**Data provided:**
————

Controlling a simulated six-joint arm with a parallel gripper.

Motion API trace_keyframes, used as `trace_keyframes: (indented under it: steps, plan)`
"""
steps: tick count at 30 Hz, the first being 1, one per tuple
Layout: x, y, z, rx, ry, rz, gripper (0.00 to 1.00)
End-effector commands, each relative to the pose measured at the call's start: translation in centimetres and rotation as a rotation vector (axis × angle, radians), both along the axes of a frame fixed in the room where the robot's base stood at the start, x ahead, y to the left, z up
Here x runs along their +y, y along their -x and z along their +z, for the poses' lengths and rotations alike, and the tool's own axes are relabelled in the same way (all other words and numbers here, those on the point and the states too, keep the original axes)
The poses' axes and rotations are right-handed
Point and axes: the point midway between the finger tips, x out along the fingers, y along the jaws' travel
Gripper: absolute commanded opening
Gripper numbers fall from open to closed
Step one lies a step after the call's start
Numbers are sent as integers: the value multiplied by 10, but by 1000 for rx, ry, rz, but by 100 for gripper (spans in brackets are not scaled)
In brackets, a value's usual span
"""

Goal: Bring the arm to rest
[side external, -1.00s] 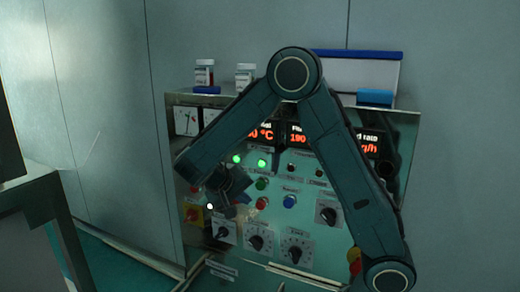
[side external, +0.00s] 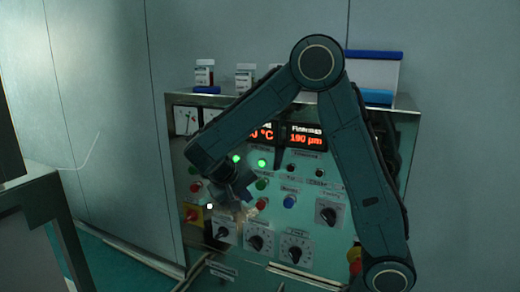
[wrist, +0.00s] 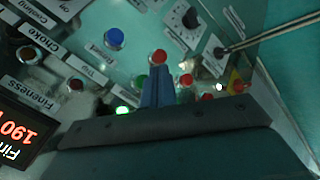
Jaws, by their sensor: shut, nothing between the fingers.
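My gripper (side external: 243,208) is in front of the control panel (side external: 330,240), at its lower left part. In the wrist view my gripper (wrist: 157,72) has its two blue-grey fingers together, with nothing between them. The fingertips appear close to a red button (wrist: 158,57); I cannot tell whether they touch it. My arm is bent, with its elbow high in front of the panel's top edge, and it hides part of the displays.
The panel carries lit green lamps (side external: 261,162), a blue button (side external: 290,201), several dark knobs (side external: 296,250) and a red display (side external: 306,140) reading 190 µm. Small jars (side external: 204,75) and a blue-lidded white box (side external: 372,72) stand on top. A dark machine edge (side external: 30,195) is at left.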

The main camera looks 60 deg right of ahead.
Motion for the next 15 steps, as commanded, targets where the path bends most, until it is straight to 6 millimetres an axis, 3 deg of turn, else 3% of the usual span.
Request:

————

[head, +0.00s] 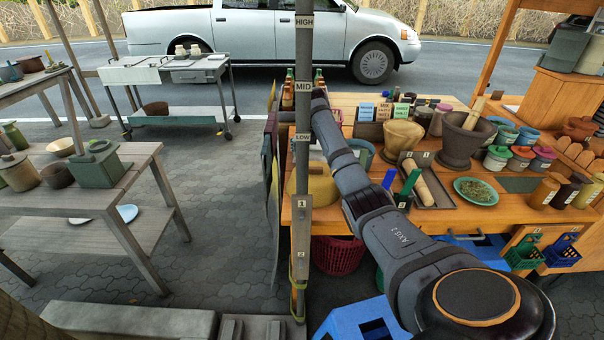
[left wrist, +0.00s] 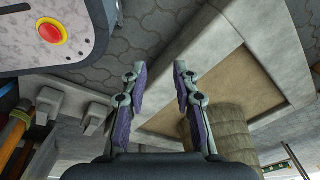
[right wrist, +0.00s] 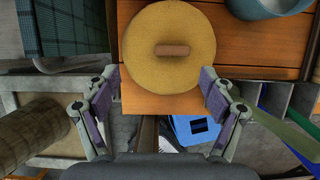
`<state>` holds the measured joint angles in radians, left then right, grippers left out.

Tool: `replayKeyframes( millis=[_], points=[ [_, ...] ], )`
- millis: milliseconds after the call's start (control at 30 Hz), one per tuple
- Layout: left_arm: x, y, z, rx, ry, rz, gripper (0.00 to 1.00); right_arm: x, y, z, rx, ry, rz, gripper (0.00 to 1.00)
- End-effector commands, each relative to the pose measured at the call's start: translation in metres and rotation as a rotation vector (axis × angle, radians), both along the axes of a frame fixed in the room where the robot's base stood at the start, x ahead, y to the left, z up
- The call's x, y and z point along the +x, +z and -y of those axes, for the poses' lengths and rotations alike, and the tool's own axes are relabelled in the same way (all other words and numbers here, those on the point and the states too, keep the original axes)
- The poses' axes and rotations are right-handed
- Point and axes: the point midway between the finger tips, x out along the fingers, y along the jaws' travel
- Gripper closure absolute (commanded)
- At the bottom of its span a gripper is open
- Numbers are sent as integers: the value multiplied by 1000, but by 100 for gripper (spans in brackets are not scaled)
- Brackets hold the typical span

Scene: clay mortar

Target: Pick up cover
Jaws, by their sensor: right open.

————

**Goal of the exercise:**
Between the line containing "- Brackets hold the typical span" and the line containing "Jaws, by their sensor: right open." lies the part to return. Return it exactly, counting both of those lines.

**The response:**
- Brackets hold the typical span

Scene: clay mortar

Target: Pick up cover
Jaws, by their sensor: right open.

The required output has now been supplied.